Número 47, julio 2013
Historia de un atraco
Papaya para las pirañas
María Laura Idárraga Alzate. Ilustración: Juliana Soto Vallejo

 
Un 28 de diciembre Gabriel Jiménez conoció a las pirañas. Era de noche y había tomado con un amigo en varios bares del centro, entre ellos El Guanábano y La Casa de Asterión. Se hizo tarde y su amigo tenía que irse, así que se quedó solo.

Hacía poco vivía en Robledo, y pensó que en el Parque Berrío podía alcanzar un bus. Iban a ser las once de la noche. La ruta que le servía parqueaba más lejos, por el viaducto del Metro; ya un poco entonado, caminó hasta allí, con tan mala suerte que ya no había buses. Ya eran las once y media.

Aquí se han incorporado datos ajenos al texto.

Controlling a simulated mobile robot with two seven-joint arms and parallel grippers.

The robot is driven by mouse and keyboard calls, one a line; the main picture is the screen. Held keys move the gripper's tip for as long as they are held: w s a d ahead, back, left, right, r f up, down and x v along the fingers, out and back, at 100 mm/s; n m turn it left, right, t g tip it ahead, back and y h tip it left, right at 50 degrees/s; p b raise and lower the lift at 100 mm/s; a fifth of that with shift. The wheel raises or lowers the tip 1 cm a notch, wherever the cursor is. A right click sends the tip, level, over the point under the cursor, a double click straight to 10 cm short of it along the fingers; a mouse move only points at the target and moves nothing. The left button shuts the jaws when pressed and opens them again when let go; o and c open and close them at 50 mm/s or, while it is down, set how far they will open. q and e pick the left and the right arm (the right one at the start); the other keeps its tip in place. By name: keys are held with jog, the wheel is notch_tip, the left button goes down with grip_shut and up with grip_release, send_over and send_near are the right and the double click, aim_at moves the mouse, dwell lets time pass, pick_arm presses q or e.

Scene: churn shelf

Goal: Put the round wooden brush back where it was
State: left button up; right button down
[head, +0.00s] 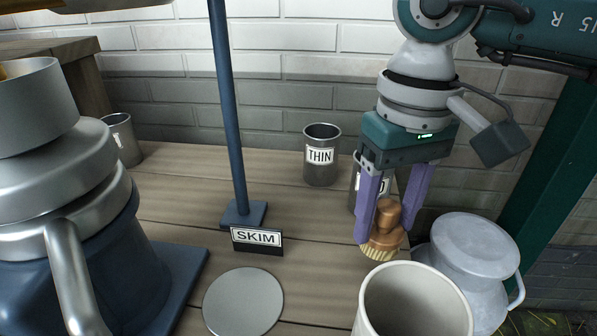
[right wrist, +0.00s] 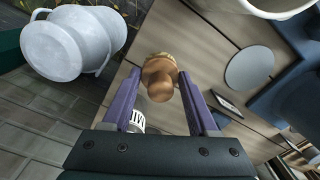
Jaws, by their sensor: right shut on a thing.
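The round wooden brush (head: 386,226) has a brown turned handle and pale bristles pointing down. My right gripper (head: 386,238) is shut on the brush's handle, with a purple finger on either side. The brush is behind the cream pot, above or at the shelf boards; I cannot tell whether its bristles touch the wood. In the right wrist view the brush (right wrist: 159,78) sits between the fingertips (right wrist: 157,88). My left gripper is not in view.
A cream pot (head: 362,312), a grey lidded can (head: 470,245) and a THIN cup (head: 320,170) stand around the brush. Another labelled cup (head: 354,190) is partly hidden behind my fingers. A SKIM sign (head: 257,240), blue post (head: 228,110), grey disc (head: 243,302) and metal churn (head: 60,190) are left.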

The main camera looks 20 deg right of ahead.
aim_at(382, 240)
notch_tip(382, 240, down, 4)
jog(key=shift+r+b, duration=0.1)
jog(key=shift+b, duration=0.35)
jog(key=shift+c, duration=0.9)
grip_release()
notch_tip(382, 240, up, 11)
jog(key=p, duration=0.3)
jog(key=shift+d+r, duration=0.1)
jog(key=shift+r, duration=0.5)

Se arriesgó entonces –cuenta entre risas– a coger los buses de Bello. "Me metí por el Parque Bolívar; yo viví por ahí mucho tiempo, por eso pensé que no me iba a pasar nada". Al llegar a la calle Bolivia, donde está ubicada la Catedral Metropolitana, vio quince muchachitos quemando totes en la calle. "Qué bacano, aquí también se ven esas cosas", pensó Gabriel, y siguió caminado con una sonrisa entre la ronda de "chinches", como les llama jocosamente.

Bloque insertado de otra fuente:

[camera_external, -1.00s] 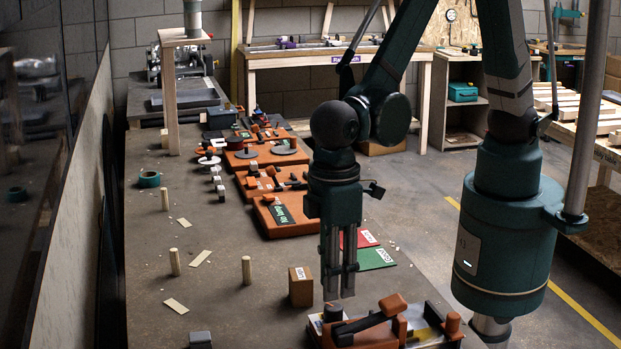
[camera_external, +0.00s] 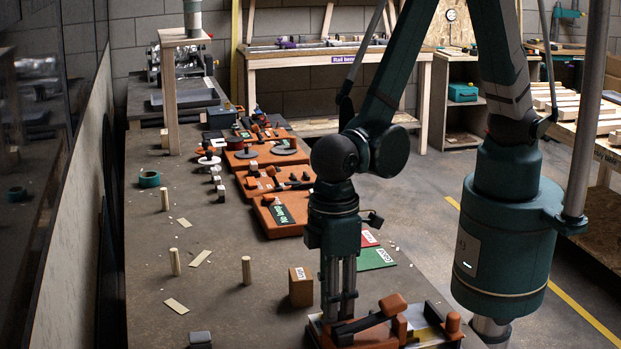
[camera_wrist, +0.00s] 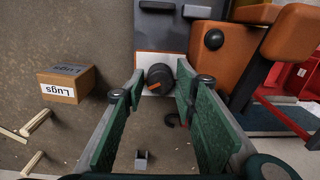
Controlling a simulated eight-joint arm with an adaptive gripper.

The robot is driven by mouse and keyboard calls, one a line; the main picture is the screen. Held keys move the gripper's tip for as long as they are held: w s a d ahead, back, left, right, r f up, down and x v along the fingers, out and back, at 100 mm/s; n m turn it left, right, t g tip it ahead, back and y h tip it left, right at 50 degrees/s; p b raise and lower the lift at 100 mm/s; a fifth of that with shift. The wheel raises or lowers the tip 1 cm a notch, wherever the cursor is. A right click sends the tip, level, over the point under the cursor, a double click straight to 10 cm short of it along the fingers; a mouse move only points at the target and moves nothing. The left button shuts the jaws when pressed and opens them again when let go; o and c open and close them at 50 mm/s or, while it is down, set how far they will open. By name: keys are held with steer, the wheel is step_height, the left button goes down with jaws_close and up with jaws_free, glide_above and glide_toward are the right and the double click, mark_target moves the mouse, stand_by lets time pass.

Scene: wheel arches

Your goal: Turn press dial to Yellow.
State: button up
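The press dial (camera_wrist: 160,77) is a round black knob with a small orange mark on a white plate (camera_wrist: 146,60) in the wrist view. No readable colour label shows beside it, so I cannot tell its setting. My gripper (camera_wrist: 160,82) is open, with a green-padded finger on either side of the dial and a narrow gap at the left. In the external view my gripper (camera_external: 338,316) points straight down at the near bench end, and its fingers hide the dial. I cannot tell whether the right finger touches the dial.
An orange lever assembly (camera_external: 390,318) stands close to the right of my fingers. A cardboard Lugs box (camera_external: 301,288) stands at their left and also shows in the wrist view (camera_wrist: 67,85). Wooden pegs (camera_external: 246,270) stand farther left. A grey block (camera_external: 200,339) lies near the front edge.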

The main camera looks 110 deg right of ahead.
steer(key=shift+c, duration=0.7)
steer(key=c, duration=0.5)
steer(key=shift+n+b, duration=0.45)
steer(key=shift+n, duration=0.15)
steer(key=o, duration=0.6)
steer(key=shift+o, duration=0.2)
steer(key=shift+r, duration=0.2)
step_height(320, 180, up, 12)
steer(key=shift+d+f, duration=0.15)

Había avanzado veinte o treinta metros cuando escuchó el correr de los chinches; se oían coordinados. En ese momento, la palabra atraco llegó a su mente. "Intenté salir corriendo y cuando menos pensé estaba atrapado como por treinta manitos, así, agarrándome", dice Gabriel. El más grande tenía unos doce años y el menor unos siete. Más conocidos como "las pirañas", un amigo suyo le contó tiempo después que incluso los travestis del Parque Bolívar los odian porque los atracan a cada rato.

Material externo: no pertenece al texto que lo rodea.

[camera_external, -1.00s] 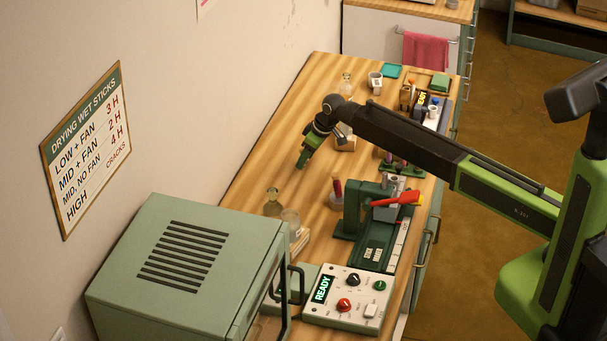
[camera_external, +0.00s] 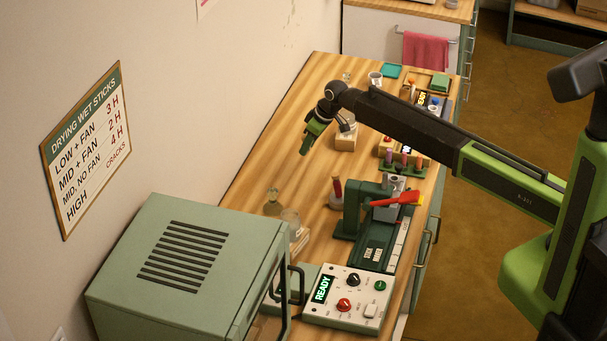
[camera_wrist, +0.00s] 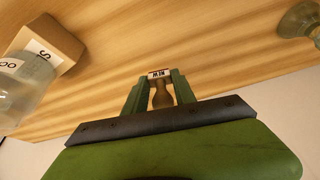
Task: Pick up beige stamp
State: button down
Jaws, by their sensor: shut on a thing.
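My gripper (camera_wrist: 158,92) is shut on the beige stamp (camera_wrist: 162,97), which sits between the two green fingers in the wrist view. The stamp has a brownish, rounded handle and a white end with dark lettering, facing away from me. In the external view my gripper (camera_external: 307,148) hangs over the bare wooden table (camera_external: 285,130), near its wall side. The stamp cannot be made out there; the fingers hide it. I cannot tell exactly how high it is above the table.
A wooden block (camera_external: 346,143) with a clear vessel stands just right of my gripper; the block (camera_wrist: 50,42) also shows in the wrist view. A glass flask (camera_external: 273,197) and a green press (camera_external: 365,210) stand nearer the oven (camera_external: 190,260). Pink tubes (camera_external: 403,160) stand at right.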

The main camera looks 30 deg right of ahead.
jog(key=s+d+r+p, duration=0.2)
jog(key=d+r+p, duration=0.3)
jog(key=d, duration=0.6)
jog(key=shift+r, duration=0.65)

"Me robaron plata, no estoy muy seguro de cuánta, entre cincuenta y sesenta mil pesos, el celular, y una candela. Ellos me querían robar el bolso, pero yo no me iba a dejar porque ahí estaban las llaves de mi casa y no tenía a quién llamar para que me abrieran". A pesar de que era más alto que ellos, en ningún momento pudo escapar de la redada a la que lo sometieron. La única solución era entregarles el bolso, pero no quería hacerlo. Mientras forcejeaba para no dejarse robar, pasó un sujeto en moto que se quedó, por un par de segundos, observando la escena. Gabriel le pedía ayuda entre dientes, pero el motociclista lo vio tan embalado que simplemente continuó su camino. Los chinches eran demasiados, lo amenazaban con un chuzo que él ni siquiera veía, estaba completamente inmovilizado.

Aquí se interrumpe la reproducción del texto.